In 2005, University of Houston researcher Peter Strasser started looking for ways to crack the platinum problem not by replacing platinum outright, as other researchers sought to do, but by making platinum more reactive.
To do this, Strasser and colleagues used a process called dealloying. First, they combined platinum with varying amounts of copper to create a copper-platinum alloy. Then they removed the copper from the surface region of the alloy. When they tested the binding properties of the dealloyed platinum-copper catalyst, they found it was much more reactive than it would be otherwise.
To find out why, Strasser, Nilsson and colleagues Mike Toney and Hirohito Ogasawara put dealloyed samples under the extremely bright X-ray beam at the Stanford Synchrotron Radiation Lightsource. By studying how X-rays scattered from the dealloyed samples, they were able to create detailed pictures of the metal's internal structure, revealing that the increased reactivity was caused by lattice strain—a phenomenon in which the arrangement of platinum atoms is modified. By compressing the surface platinum atoms closer together, the process causes platinum atoms to bind a little more weakly to oxygen atoms and inch closer to that magical balance point between molecule dissociation and catalytic binding.
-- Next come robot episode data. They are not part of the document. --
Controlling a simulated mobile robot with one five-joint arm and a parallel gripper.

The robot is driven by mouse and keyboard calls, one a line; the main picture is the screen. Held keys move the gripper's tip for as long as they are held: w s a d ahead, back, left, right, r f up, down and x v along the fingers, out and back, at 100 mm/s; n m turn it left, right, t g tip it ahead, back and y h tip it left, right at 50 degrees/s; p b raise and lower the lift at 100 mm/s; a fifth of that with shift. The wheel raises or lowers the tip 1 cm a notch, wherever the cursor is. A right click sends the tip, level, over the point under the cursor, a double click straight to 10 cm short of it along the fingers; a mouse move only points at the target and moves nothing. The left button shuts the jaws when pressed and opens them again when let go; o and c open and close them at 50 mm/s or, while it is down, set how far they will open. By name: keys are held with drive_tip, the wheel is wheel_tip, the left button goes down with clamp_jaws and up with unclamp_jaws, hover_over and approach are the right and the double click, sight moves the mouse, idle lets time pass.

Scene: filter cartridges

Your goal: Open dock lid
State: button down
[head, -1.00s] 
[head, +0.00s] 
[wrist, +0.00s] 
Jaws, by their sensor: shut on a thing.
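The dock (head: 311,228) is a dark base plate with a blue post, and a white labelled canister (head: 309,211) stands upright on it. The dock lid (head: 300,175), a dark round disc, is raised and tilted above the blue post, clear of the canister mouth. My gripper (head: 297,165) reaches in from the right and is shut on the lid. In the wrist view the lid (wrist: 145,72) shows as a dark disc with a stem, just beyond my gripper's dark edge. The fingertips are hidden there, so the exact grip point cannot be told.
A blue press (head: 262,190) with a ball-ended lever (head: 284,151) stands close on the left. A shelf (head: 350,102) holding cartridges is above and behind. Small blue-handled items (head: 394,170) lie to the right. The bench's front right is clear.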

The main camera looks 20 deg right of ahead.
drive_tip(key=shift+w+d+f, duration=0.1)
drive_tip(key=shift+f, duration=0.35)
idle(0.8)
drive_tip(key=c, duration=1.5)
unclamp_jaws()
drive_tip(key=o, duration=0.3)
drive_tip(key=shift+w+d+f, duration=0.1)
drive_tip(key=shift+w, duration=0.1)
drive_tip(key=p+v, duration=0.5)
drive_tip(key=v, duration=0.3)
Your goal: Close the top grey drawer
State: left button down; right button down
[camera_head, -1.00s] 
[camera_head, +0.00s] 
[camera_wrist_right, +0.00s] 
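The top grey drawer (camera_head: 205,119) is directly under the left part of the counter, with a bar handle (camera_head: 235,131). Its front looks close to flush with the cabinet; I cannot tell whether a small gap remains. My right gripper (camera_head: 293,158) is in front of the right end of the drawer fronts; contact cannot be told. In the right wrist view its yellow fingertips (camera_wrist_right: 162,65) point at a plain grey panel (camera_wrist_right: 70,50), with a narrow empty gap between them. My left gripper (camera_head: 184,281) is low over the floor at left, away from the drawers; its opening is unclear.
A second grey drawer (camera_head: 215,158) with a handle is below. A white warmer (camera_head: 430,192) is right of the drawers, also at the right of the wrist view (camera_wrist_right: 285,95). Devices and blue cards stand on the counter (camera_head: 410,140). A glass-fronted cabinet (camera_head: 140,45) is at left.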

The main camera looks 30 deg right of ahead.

"The distance between two neighboring atoms affects their electronic structure," Strasser said. "By changing the interatomic distance, we can manipulate how strongly they form bonds."
The next step for the researchers will be to use the SSRL beam to get a closer look at the reactions between oxygen and platinum, and to determine what can be done to make the process even more efficient. The ultimate goal is to create a potential replacement not only for gasoline engines but also for the batteries found in small electronic devices.